You hit the nail on the head in reference to Pippen. He really made the whole thing go. MJ and his role players went 9-1 in playoff games and 0-3 in series before Pip arrived (Grant arrived the same season, although he did not come into his own as quickly as Pip did). Other than pure scoring ability, MJ and Pip were interchangeable in a lot of ways--playmaking, rebounding, defense. Jackson could rest MJ and go with Pip and four reserves without losing anything. Indeed, the Bulls made a big comeback against Portland in a Finals game with MJ on the bench. Then he came back in, well rested, and teamed with Pip to finish things off. Of course, that also reinforces your point that the other four guys were not slugs, either.

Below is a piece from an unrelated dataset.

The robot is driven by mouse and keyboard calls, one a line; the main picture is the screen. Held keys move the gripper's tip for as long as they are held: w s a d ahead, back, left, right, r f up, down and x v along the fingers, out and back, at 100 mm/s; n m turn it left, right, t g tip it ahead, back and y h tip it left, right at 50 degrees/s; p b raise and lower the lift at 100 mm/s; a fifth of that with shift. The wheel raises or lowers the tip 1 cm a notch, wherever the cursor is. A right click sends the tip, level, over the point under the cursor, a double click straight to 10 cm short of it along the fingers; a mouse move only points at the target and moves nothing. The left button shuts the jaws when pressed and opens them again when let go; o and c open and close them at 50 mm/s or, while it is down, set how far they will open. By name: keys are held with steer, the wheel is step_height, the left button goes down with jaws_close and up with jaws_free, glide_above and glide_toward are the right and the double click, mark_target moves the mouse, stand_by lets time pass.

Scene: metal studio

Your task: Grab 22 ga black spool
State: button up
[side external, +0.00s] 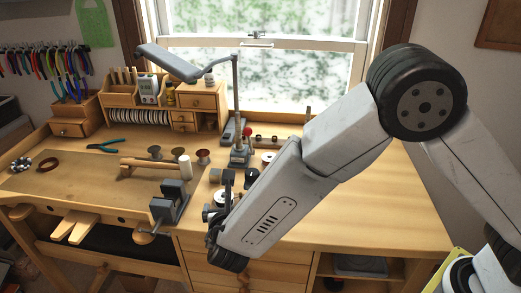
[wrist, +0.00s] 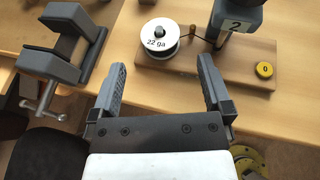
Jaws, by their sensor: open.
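The spool labelled "22 ga" (wrist: 158,47) shows in the wrist view at top centre. It has a white round face and a black knob on top, and its black marking or wire is hard to make out. It sits on a wooden board (wrist: 195,67). My gripper (wrist: 161,72) is open, with one grey finger on each side and nothing between them. The spool lies beyond the fingertips, roughly in line with the gap. In the side external view my gripper is low over the bench, partly hidden by my arm, and a white spool (side external: 221,198) shows beside it.
A grey vise (wrist: 68,45) stands left of the board. A grey post marked "2" (wrist: 236,25) and a yellow round piece (wrist: 264,69) are on the board, right of the spool. More spools, including a reddish one (side external: 203,157), stand farther back. The bench's right side (side external: 390,200) is clear.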

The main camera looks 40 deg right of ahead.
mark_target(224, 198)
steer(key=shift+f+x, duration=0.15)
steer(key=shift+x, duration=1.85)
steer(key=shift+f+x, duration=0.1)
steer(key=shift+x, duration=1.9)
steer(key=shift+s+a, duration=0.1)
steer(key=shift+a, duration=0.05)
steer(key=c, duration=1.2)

Looking back at what we have both written in this thread, I think that we are substantially in agreement: we seem to agree completely on Pippen's importance; to sort out our individual thoughts on each Bulls role player versus his counterpart on other teams might require a separate blog :) That's why I chose Paxson to illustrate a general point about some of the Bulls' players who, in my opinion, were almost uniquely suited to playing in the Triangle Offense. An interesting sidenote is that many of those role players considered Pip to be their favorite teammate. Not that they didn't like and respect MJ but there was almost a good cop/bad cop thing in which MJ would criticize and Pip would be supportive. I don't think that this was planned out; it just reflects their personalities.